- _DATA PROVIDED_:
## BEGIN

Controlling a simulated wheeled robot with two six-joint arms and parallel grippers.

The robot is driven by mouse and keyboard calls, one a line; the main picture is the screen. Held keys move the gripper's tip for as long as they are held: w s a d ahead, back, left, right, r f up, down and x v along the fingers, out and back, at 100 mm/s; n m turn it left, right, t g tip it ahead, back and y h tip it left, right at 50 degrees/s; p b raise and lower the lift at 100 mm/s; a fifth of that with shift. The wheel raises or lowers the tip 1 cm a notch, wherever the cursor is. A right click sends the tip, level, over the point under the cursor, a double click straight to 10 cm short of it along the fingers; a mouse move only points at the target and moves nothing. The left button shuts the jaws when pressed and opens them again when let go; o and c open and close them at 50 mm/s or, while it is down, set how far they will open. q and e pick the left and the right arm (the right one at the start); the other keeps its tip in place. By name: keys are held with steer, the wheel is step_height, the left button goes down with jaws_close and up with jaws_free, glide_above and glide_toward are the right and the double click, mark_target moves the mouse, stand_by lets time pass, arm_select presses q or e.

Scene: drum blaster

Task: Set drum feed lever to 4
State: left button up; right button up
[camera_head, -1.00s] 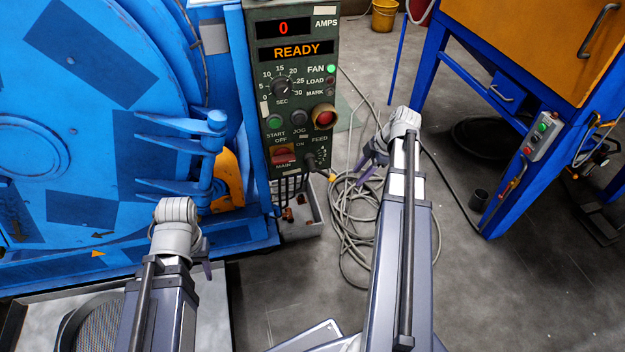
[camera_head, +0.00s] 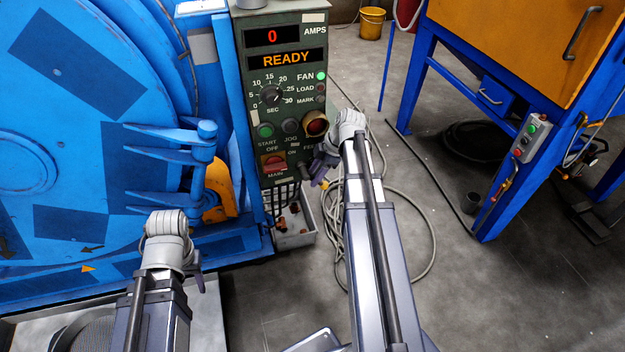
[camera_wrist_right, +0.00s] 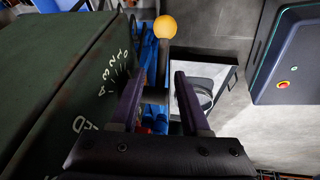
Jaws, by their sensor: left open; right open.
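The green control panel (camera_head: 285,120) shows 0 amps and READY. The feed lever's dark hub (camera_head: 303,172) is at its lower right, partly hidden by my right gripper (camera_head: 318,172). In the right wrist view the lever's yellow ball knob (camera_wrist_right: 165,26) shows beyond my open right fingers (camera_wrist_right: 160,82). A dark lever part (camera_wrist_right: 157,95) lies between the fingers, with no clear contact. The white feed scale (camera_wrist_right: 108,75) is left of them, with a 4 at its near end; the lever's setting cannot be read. My left gripper (camera_head: 199,278) is low at the left, fingers mostly hidden.
The blue drum machine (camera_head: 90,130) stands left of the panel. A grey bin (camera_head: 293,238) and coiled cable (camera_head: 420,270) lie below the panel. A blue-legged cabinet (camera_head: 510,40) stands at the right. The floor between is mostly clear.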

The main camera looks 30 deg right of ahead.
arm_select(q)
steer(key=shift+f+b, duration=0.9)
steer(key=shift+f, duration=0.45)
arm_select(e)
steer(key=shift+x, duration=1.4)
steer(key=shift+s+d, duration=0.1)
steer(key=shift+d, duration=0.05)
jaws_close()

## END

Restate the data above word for word. Skip every picture.

- _THE RESPONSE_:
Controlling a simulated wheeled robot with two six-joint arms and parallel grippers.

The robot is driven by mouse and keyboard calls, one a line; the main picture is the screen. Held keys move the gripper's tip for as long as they are held: w s a d ahead, back, left, right, r f up, down and x v along the fingers, out and back, at 100 mm/s; n m turn it left, right, t g tip it ahead, back and y h tip it left, right at 50 degrees/s; p b raise and lower the lift at 100 mm/s; a fifth of that with shift. The wheel raises or lowers the tip 1 cm a notch, wherever the cursor is. A right click sends the tip, level, over the point under the cursor, a double click straight to 10 cm short of it along the fingers; a mouse move only points at the target and moves nothing. The left button shuts the jaws when pressed and opens them again when let go; o and c open and close them at 50 mm/s or, while it is down, set how far they will open. q and e pick the left and the right arm (the right one at the start); the other keeps its tip in place. By name: keys are held with steer, the wheel is step_height, the left button goes down with jaws_close and up with jaws_free, glide_above and glide_toward are the right and the double click, mark_target moves the mouse, stand_by lets time pass, arm_select presses q or e.

Scene: drum blaster

Task: Set drum feed lever to 4
State: left button up; right button up
[camera_head, -1.00s] 
[camera_head, +0.00s] 
[camera_wrist_right, +0.00s] 
Jaws, by their sensor: left open; right open.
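The green control panel (camera_head: 285,120) shows 0 amps and READY. The feed lever's dark hub (camera_head: 303,172) is at its lower right, partly hidden by my right gripper (camera_head: 318,172). In the right wrist view the lever's yellow ball knob (camera_wrist_right: 165,26) shows beyond my open right fingers (camera_wrist_right: 160,82). A dark lever part (camera_wrist_right: 157,95) lies between the fingers, with no clear contact. The white feed scale (camera_wrist_right: 108,75) is left of them, with a 4 at its near end; the lever's setting cannot be read. My left gripper (camera_head: 199,278) is low at the left, fingers mostly hidden.
The blue drum machine (camera_head: 90,130) stands left of the panel. A grey bin (camera_head: 293,238) and coiled cable (camera_head: 420,270) lie below the panel. A blue-legged cabinet (camera_head: 510,40) stands at the right. The floor between is mostly clear.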

The main camera looks 30 deg right of ahead.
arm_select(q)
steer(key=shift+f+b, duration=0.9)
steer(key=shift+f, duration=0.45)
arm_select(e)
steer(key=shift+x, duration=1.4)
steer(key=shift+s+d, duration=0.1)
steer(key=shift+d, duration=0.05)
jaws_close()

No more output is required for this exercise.